Dans l’air lourd du siège du CES, où Golou siégeait en tant que 2ᵉ vice-président, les mots ont coulé comme une prière laïque. Louis Gbèhounou Vlavonou, président de l’Assemblée nationale, a pris la parole au nom d’un aréopage solennel, composé des présidents de la Cour constitutionnelle, de la Cour suprême, de la Haute Cour de justice, de la Cour des comptes, de la Haute Autorité de l’audiovisuel et de la communication, et du Médiateur de la République.
« Nous sommes ici, tous Présidents d’institutions, pour rendre hommage à la mémoire de notre compatriote Emmanuel Golou », a-t-il lancé, la voix éraillée par l’émotion. Il a ajouté, dans un souffle de solidarité : « Face à cette douloureuse séparation, nous ne pouvions rester en marge. Nous venons soutenir notre collègue Konrad Gbaguidi dans cette épreuve, l’entourer de notre affection et de notre proximité priante. »

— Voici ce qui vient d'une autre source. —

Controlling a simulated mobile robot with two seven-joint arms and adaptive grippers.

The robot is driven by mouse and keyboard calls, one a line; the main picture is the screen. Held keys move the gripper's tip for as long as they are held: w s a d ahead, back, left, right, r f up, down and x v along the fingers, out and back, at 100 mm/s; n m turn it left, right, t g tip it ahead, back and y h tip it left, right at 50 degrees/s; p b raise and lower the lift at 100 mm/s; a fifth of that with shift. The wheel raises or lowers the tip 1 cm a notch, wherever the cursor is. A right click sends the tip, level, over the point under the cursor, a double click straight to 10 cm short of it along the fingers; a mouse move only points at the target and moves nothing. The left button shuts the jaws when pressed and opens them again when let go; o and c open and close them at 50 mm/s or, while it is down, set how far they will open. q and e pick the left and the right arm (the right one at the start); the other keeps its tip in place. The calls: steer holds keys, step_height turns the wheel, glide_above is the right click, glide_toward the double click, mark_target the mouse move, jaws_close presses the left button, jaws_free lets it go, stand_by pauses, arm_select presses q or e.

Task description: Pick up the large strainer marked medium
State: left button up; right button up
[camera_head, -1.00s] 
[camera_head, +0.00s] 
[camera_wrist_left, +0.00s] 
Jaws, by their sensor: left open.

De l’étudiant rebelle au stratège du budget : un parcours qui a marqué l’histoire
Ce qui aurait pu n’être qu’une formalité s’est mué en un tissu vivant de réminiscences. Vlavonou, les yeux dans le vague, a déroulé le fil d’une amitié forgée dans le feu des années étudiantes. « Depuis le lycée jusqu’à l’université, au sein de l’Ugeed, nous avons partagé les luttes », se souvient-il, évoquant ainsi cet illustre disparu qui, pionnier dès la première législature, a gravé les fondations du règlement intérieur de l’Assemblée nationale.
Ensuite, le ton se fait plus intime : dans la coalition Union fait la Nation, Golou pilotait la cellule d’analyse économique et financière du budget. « C’était grâce à son appui que nous examinions ensemble le budget de l’État avant de défendre notre position en plénière », confie Vlavonou, un sourire fugace aux lèvres. Ces bribes humanisent le parcours d’un ancien député, ministre sous Mathieu Kérékou, et ex-président du Parti Social Démocrate (PSD).
Ces anecdotes, partagées sous les plafonds du CES, résonnent comme un écho à l’émoi national. Dès l’annonce de sa disparition, le président du CES, Conrad Gbaguidi, pleurait déjà « un collègue engagé, un homme de conviction et de devoir ». En plus, sur les réseaux, les hommages affluent : Saleh Kebzabo, médiateur de la République et ancien Premier ministre tchadien, y voit « une perte pour le Bénin et l’Afrique », lui qui lui a succédé à la tête du Comité Afrique de l’Internationale Afrique. Même au-delà des frontières, une délégation du PPA-CI ivoirien, envoyée par Laurent Gbagbo, a rejoint les obsèques, reliant les deuils d’une Afrique en deuil permanent.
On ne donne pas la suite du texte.